Die Nord-Stream-Pipelines, ein Netzwerk unterseeischer Erdgasleitungen von Russland nach Deutschland, versorgten Westeuropa mit russischem Erdgas und generierten Milliarden von Dollar für den Kreml. Der Plan zur Sabotage der Pipelines kostete Berichten zufolge rund 300.000 US-Dollar und umfasste eine sechsköpfige Besatzung auf einer kleinen gemieteten Yacht. Anfangs soll der ukrainische Präsident Wolodymyr Selenskyj dem Plan zugestimmt haben. Als jedoch der US-Geheimdienst CIA von der Operation erfuhr, forderte er Kiew auf, den Plan zu stoppen.
Selenskyj ordnete daraufhin den Abbruch der Mission an, aber der ukrainische Oberbefehlshaber Valeriy Zaluzhniy soll die Sabotage dennoch durchgeführt haben, wie das WSJ weiter berichtet. Trotz des Rückzugs von Selenskyj betrachteten die involvierten ukrainischen Offiziere die Pipelines als legitimes Ziel im Rahmen ihrer Verteidigungsstrategie gegen Russland.

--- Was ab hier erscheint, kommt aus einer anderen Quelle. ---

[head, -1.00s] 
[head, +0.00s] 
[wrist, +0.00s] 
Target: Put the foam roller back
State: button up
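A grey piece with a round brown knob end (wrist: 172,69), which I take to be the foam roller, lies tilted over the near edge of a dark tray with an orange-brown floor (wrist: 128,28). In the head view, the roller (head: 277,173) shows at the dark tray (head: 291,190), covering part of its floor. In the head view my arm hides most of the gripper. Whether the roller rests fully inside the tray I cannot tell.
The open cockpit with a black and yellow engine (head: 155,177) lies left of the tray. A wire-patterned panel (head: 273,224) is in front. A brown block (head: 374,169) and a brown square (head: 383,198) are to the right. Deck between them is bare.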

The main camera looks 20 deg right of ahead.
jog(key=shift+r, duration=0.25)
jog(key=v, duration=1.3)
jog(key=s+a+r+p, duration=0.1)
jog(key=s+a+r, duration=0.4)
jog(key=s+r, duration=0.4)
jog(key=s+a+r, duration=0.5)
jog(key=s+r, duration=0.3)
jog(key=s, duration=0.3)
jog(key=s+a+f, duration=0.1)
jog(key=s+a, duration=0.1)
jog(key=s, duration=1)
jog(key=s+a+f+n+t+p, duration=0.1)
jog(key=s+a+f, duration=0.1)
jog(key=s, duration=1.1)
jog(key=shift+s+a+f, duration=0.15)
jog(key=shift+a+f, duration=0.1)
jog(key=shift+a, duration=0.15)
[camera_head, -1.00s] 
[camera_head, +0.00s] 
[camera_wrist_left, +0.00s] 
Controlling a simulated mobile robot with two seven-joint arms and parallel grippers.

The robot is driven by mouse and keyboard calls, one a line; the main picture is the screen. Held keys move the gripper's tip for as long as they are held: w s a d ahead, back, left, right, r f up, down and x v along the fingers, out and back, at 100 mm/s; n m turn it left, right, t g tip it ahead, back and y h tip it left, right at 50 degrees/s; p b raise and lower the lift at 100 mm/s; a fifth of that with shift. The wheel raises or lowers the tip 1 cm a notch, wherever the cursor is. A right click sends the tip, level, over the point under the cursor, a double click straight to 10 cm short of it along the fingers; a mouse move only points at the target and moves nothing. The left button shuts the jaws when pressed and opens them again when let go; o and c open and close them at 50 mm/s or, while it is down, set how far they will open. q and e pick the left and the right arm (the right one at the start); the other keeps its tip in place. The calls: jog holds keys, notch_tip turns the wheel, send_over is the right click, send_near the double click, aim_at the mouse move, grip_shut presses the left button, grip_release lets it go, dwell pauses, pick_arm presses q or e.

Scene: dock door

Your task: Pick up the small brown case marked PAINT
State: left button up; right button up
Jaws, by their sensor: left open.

Der Bericht löste unterschiedliche Reaktionen aus. Während das WSJ angibt, dass einige der Behauptungen durch eine deutsche Untersuchung bestätigt worden seien, äußern deutsche Geheimdienstmitarbeiter Zweifel an der tatsächlichen Verantwortung der Ukraine. Sie halten es für möglich, dass es sich um eine russische Operation unter falscher Flagge gehandelt haben könnte. Diese Ansicht wird von den polnischen Behörden geteilt, die dem deutschen Geheimdienst Namen russischer Verdächtiger übermittelt haben.
Die deutsche Staatsanwaltschaft hat im Rahmen ihrer Ermittlungen bereits einen ersten Haftbefehl ausgestellt. Der Verdächtige, der in den Berichten als Wolodymyr Z. identifiziert wurde, soll sich inzwischen in die Ukraine abgesetzt haben. Weitere Verdächtige sind das Ehepaar Switlana und Jewhen Uspenska, Betreiber einer Tauchschule in der Ukraine. Beide bestreiten eine Beteiligung an den Anschlägen, da ihre Tauchausrüstung nicht für Tiefen von 80 Metern geeignet sei, wo sich die Explosionen ereigneten.

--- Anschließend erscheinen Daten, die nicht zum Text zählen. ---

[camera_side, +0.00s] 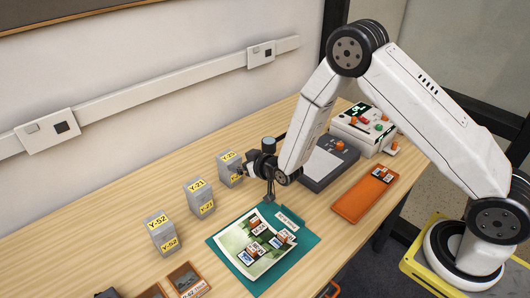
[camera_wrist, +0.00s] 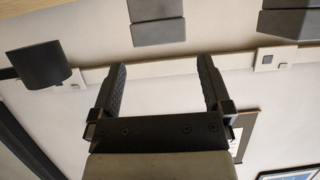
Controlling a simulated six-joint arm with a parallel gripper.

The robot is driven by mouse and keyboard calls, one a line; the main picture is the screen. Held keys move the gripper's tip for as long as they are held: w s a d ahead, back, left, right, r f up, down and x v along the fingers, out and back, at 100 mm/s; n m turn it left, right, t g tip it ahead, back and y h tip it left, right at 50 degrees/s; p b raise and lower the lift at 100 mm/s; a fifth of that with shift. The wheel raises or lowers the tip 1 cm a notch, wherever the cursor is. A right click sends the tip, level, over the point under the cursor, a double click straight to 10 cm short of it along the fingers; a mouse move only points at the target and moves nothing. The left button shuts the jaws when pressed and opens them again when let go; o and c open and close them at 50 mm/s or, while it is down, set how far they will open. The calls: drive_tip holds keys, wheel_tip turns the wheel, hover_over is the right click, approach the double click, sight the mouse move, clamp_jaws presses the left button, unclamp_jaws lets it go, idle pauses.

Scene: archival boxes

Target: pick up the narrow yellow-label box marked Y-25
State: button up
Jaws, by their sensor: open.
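The box marked Y-25 (camera_side: 227,168) is a narrow grey block with yellow labels, upright on the wooden table near the wall. Its lower label is partly covered by my gripper. Box Y-21 (camera_side: 199,198) and box Y-52 (camera_side: 162,237) stand in a line to its lower left. My gripper (camera_side: 241,171) is open and empty, close to the right side of Y-25. In the wrist view my gripper (camera_wrist: 162,72) has its fingers apart with only wall between them. Two grey blocks show at the top edge, one roughly in line with the gap; their labels do not show.
A teal mat (camera_side: 217,244) with a photo and small tags lies below my gripper. An orange tray (camera_side: 350,211), a grey device (camera_side: 316,182) and a white box (camera_side: 366,141) with buttons are to the right. Brown trays (camera_side: 187,281) sit at the front. The wall is behind the boxes.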

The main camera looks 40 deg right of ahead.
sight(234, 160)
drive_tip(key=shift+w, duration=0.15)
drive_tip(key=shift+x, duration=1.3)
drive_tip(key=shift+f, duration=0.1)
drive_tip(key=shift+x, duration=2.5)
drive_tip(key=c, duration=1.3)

Die Enthüllungen des WSJ könnten weitreichende diplomatische Folgen haben. Deutschland, als wichtigster europäischer Empfänger von russischem Erdgas über Nord Stream, steht vor einem diplomatischen Dilemma. Sollte sich die Beteiligung der Ukraine bestätigen, würde dies die Beziehungen zu einem wichtigen Verbündeten im Konflikt gegen Russland belasten.
In Kiew wurden die Vorwürfe energisch zurückgewiesen. Ein Sprecher des ukrainischen Präsidenten erklärte, die Anschuldigungen seien unbegründet und beschuldigte stattdessen Russland, hinter der Sabotage zu stecken. Die ukrainische Regierung betonte erneut, dass derartige Operationen nicht im Einklang mit ihrer Verteidigungsstrategie stünden.

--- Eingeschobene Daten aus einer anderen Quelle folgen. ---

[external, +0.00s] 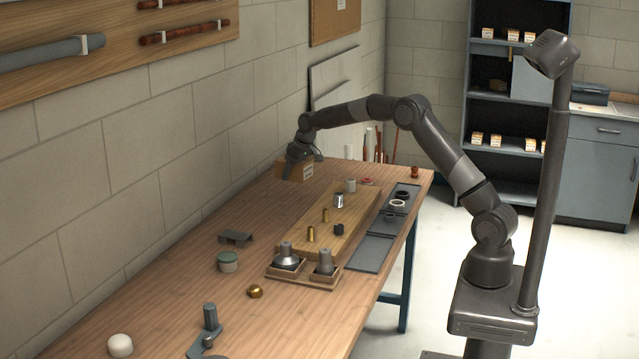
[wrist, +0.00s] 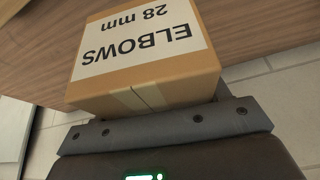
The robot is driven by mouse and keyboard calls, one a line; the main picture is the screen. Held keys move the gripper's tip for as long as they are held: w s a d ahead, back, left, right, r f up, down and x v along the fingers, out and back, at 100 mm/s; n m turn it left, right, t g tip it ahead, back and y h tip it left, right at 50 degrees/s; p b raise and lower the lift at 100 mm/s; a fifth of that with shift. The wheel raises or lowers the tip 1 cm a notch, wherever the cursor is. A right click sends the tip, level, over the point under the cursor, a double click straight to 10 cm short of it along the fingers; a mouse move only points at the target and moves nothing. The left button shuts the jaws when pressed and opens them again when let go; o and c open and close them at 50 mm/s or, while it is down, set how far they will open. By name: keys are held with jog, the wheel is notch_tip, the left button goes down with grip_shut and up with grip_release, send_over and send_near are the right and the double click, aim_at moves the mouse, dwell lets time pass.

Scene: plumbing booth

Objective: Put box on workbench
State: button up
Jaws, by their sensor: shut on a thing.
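A small brown cardboard box (external: 296,169) is at the far left end of the wooden workbench (external: 190,290), near the wall. In the wrist view the box (wrist: 145,65) fills the upper middle, and its white label reads "ELBOWS 28 mm" upside down. My gripper (external: 294,158) is at the box and shut on it. The wrist view shows a grey jaw (wrist: 165,125) along the box's near edge; the other finger is hidden. I cannot tell whether the box's underside touches the bench top.
A wooden board (external: 330,222) with several fittings lies right of the box. Grey trays (external: 372,253) line the bench's right edge. A grey bracket (external: 236,238), a green tin (external: 228,262) and a clamp (external: 207,332) stand nearer. Shelves (external: 505,100) with small boxes stand at the back.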

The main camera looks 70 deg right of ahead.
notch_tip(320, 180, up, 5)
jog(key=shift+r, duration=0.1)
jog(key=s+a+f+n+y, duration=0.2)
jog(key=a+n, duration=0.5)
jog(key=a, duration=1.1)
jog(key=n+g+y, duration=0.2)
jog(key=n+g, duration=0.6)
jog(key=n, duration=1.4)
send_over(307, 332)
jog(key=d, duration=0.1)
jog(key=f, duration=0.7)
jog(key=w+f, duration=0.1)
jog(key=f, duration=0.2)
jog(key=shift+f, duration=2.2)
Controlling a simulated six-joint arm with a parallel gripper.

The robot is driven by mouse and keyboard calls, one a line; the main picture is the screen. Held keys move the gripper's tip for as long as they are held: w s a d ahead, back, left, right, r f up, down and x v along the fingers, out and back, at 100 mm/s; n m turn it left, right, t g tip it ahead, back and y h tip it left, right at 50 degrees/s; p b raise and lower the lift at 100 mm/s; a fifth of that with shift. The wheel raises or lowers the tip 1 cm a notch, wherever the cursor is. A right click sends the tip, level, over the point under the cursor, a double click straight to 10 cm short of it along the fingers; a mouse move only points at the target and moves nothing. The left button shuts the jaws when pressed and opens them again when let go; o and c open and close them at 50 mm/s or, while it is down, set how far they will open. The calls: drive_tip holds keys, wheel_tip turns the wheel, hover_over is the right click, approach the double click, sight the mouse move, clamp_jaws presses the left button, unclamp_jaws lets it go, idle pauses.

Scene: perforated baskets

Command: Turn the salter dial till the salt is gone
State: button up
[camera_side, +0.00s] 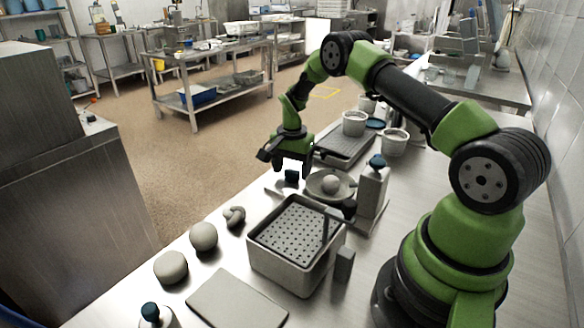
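Nothing in view is clearly marked as the salter, and I cannot make out a dial for sure. A tall grey container (371,198) with a dark blue cap stands right of centre. A perforated grey basket (281,262) stands in front of it, with a dark handle-like bar rising at its right side. My gripper (289,163) points down beyond the basket, above the far left part of the counter. Its dark fingers look spread, with a pale gap between them. A small dark block (291,176) shows just below; I cannot tell whether they touch. No salt is visible.
A shallow bowl (313,188) holds a round ball (331,184). Grey rounded lumps (204,237) lie left of the basket, and a flat slab (236,303) lies in front. A grey tray (347,146) and pots (393,142) stand behind. A blue-capped item (152,314) is at the near edge.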

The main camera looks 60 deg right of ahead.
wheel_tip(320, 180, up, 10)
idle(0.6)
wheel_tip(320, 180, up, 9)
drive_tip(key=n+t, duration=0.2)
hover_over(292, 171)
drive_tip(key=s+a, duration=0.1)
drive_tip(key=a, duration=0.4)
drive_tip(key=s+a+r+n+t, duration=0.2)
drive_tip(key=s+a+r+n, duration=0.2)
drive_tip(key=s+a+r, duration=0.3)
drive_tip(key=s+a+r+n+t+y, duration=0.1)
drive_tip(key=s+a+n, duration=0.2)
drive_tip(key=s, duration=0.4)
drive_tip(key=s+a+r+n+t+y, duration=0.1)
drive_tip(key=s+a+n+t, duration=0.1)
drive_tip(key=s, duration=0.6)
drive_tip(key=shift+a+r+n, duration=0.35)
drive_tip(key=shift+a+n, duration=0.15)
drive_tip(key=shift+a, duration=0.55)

Während die Ermittlungen weiterlaufen, bleibt unklar, wer letztendlich für die Sabotage der Nord-Stream-Pipelines verantwortlich ist. Die widersprüchlichen Aussagen und die geopolitischen Spannungen machen es schwierig, die Wahrheit zu ermitteln. Doch eines steht fest: Die Explosionen, die im September 2022 die Energiekrise in Europa weiter verschärften, haben nicht nur die Versorgungssicherheit infrage gestellt, sondern auch das Vertrauen zwischen den beteiligten Nationen erschüttert.